Liang highlights the appeal.

Teng Ye, sci-fi writer [Photo provided to China Daily]

"Hometown is an interesting word. Speaking of it, almost everyone will think of familiarity and security. But in such a vast country as China, people think of very different things when it comes to hometown. However, almost everyone links it to the national Spring Festival holiday.

"Long distance creates the longing for hometown. ... Sci-fi creates another kind of distance. When people really can go to live and work on the moon, they will long to go back to Earth-to their hometown-for Spring Festival, just like many young people working in big cities," she says.

Su Wanwen's story is inspired by a beautiful tourist spot in her hometown in coastal Fujian province.

"In my story, the tourist spot became intelligent.

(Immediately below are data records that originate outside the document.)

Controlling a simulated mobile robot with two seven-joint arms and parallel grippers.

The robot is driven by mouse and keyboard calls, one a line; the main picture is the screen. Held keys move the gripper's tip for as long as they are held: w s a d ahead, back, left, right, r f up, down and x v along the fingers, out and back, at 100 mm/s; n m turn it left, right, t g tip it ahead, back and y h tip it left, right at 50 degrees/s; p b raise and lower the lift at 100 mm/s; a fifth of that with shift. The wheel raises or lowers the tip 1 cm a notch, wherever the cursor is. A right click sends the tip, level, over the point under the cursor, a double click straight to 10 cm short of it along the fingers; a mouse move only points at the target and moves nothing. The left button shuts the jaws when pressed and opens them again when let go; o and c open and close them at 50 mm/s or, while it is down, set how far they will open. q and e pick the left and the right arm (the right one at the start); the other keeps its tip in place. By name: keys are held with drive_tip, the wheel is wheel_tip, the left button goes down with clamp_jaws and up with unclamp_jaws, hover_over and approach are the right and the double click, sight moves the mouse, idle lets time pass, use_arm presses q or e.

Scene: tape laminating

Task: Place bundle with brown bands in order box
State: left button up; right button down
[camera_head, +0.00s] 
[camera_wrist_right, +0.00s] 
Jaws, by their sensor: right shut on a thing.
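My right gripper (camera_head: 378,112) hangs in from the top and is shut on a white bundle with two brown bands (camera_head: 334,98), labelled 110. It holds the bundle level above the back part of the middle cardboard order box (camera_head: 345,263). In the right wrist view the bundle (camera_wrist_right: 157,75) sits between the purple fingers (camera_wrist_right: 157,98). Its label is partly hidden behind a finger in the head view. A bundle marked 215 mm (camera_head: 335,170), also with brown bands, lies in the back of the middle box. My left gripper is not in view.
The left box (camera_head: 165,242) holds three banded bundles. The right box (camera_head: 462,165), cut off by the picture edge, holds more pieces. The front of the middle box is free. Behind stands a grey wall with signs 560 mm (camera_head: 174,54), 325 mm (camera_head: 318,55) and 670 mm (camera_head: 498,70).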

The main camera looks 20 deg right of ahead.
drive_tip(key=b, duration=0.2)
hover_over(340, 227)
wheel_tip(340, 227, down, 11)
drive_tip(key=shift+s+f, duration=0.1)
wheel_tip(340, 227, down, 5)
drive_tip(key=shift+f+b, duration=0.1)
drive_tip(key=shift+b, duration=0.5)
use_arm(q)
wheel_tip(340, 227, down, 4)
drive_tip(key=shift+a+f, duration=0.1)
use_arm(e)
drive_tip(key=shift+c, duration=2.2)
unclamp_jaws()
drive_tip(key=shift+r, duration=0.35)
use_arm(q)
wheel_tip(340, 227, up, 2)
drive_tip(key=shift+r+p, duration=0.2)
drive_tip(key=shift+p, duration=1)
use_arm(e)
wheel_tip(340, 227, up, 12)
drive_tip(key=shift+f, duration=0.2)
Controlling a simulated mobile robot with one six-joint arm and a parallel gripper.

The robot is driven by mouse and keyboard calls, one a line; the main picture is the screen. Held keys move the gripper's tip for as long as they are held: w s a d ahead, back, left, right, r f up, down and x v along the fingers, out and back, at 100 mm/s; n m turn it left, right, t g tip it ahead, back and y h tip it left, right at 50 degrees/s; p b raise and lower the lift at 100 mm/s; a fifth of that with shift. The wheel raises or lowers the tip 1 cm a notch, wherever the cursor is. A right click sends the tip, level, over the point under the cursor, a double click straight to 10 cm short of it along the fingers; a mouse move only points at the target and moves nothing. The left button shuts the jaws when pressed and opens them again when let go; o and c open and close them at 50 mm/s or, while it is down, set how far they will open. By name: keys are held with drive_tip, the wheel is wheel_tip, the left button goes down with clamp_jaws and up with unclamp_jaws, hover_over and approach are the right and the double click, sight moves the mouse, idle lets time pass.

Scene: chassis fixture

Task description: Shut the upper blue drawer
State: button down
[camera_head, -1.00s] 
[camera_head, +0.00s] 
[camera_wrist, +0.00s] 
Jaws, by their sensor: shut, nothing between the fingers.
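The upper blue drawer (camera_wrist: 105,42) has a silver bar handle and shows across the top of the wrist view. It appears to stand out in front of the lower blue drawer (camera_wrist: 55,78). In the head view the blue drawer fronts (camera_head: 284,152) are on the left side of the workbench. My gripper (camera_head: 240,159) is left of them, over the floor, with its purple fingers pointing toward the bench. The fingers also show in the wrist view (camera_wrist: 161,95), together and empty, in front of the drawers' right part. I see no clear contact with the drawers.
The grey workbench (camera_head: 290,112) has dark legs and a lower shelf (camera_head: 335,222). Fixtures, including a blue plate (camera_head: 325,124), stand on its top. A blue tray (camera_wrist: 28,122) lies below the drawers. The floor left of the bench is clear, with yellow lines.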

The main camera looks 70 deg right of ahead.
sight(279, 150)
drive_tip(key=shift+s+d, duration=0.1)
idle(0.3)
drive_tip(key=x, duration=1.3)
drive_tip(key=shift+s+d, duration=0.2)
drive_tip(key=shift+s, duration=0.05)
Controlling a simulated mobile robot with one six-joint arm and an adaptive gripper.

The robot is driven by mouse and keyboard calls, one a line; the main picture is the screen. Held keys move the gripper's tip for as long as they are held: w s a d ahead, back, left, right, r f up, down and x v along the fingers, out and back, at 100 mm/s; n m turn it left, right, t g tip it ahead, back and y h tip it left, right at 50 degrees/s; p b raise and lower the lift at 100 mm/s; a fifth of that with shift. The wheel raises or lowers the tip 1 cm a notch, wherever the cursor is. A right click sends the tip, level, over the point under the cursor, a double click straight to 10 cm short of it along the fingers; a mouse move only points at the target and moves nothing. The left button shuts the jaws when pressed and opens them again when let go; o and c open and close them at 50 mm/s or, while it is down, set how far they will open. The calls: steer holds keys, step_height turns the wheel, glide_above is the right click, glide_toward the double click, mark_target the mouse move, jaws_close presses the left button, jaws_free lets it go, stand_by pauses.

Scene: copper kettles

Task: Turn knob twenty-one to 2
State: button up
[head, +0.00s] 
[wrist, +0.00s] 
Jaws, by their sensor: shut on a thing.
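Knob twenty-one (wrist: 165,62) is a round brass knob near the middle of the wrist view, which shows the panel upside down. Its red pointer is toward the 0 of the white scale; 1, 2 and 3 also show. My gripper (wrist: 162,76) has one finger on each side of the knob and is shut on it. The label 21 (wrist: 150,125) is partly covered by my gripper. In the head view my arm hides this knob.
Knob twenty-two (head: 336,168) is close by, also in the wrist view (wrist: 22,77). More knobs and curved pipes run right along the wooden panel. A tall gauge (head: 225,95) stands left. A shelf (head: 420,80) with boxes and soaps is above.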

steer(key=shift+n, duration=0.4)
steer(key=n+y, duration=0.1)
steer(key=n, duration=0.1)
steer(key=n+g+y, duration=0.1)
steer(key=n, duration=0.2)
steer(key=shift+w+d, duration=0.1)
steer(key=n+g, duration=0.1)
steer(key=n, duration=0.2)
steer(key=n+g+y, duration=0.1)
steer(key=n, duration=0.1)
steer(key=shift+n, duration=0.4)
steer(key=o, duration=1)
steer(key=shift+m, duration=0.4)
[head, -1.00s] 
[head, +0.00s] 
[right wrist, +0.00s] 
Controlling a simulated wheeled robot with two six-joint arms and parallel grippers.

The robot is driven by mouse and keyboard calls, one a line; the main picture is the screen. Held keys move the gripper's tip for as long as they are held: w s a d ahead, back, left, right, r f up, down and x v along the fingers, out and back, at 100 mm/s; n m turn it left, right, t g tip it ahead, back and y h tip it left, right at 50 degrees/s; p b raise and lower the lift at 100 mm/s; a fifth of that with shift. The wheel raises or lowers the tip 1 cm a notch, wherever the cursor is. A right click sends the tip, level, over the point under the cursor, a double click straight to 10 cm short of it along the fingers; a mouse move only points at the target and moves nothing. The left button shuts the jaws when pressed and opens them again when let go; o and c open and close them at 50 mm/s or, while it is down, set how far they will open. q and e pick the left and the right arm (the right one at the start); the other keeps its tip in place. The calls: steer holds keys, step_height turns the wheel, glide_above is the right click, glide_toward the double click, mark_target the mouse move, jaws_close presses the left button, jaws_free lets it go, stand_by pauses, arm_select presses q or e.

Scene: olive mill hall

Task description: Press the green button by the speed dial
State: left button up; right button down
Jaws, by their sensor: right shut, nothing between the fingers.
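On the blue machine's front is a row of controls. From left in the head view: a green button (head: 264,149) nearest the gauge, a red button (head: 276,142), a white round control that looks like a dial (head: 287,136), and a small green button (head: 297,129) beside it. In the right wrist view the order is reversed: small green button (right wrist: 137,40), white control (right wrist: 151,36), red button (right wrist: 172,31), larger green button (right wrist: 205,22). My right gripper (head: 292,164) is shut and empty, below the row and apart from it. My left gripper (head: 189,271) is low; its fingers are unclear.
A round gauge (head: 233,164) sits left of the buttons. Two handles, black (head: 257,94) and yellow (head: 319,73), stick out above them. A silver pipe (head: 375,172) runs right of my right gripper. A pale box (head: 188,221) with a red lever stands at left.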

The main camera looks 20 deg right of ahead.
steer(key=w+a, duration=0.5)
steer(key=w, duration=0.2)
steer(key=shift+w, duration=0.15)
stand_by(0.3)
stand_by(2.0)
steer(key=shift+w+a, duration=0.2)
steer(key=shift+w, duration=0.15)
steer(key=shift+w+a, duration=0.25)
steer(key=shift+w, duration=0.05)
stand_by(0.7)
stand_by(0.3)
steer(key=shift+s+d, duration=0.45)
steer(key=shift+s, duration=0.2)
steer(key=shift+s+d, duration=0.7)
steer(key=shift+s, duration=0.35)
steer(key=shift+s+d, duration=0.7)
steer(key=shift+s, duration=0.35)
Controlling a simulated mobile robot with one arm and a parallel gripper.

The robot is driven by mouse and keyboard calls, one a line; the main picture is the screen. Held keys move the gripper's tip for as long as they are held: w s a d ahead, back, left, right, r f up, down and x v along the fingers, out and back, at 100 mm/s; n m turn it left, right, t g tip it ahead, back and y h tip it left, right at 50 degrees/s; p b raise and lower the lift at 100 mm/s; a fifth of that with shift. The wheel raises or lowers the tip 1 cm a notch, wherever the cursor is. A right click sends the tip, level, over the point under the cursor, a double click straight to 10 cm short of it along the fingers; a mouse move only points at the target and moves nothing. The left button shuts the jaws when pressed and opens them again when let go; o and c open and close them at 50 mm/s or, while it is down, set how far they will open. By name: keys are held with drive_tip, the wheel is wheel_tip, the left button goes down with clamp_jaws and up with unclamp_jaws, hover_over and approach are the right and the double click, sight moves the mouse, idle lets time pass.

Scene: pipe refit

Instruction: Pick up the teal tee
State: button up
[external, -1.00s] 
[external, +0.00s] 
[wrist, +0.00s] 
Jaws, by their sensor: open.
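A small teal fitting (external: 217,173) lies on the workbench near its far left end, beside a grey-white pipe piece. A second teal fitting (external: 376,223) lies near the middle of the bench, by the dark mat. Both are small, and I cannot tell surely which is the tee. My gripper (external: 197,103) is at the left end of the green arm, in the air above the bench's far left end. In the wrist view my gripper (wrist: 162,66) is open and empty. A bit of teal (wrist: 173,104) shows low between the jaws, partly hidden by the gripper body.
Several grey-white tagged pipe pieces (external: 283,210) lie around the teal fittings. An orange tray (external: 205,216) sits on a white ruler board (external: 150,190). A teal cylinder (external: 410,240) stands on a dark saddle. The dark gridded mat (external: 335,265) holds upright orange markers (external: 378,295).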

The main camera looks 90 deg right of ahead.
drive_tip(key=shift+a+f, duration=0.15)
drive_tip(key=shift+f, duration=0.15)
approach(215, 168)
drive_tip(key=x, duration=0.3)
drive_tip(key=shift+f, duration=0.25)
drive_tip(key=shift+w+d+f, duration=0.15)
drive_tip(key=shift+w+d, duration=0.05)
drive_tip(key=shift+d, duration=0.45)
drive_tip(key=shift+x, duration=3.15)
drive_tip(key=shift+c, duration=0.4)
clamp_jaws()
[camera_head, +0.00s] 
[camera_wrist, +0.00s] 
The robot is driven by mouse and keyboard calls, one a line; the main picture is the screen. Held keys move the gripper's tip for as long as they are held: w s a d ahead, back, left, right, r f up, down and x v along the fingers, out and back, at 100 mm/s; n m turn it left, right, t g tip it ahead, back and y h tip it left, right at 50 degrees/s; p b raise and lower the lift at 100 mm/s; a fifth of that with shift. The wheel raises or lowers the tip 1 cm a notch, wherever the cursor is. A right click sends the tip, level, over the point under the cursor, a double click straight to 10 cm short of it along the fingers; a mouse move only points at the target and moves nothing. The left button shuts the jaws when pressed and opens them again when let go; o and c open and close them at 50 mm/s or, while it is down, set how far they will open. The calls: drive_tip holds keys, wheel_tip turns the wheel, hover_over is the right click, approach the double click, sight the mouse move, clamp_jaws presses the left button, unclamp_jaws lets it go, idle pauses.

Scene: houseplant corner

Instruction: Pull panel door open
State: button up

When you enter the building, what you can see on the screen is closely connected with your emotions. So the narrator, a young man struggling to pursue his dream, can't escape his emotions because he is lost in real life," Su says.

"Fujian is deeply influenced by the ocean. Young people are encouraged to go out of our hometown to venture into the unknown. But now times are changing so fast, so a lot of people may get lost or face a lot of pressure. Hometown then becomes an important place for them to find themselves or to restore their courage," she says.

A market of huge potential

The sci-fi gala has become a festival with growing appeal.

"We want to nurture it into a festival tradition for Chinese sci-fi fans," Ji says.

Besides, it is also a platform for the Future Affairs Administration to nurture young sci-fi writers with huge potential.

"Because our society changes so fast, people are eager and anxious to find possibilities about the future in sci-fi," Ji says. "And in China, many young writers pay close attention to science and technology. I believe if there will be another golden time for sci-fi then it will be in China," she says.

With the success of The Wandering Earth-with box-office takings of 3.8 billion yuan ($561 million) in two weeks-China may see a new wave of sci-fi interest.

"Now is a very good time for sci-fi in China, but a better time will come," Ji says.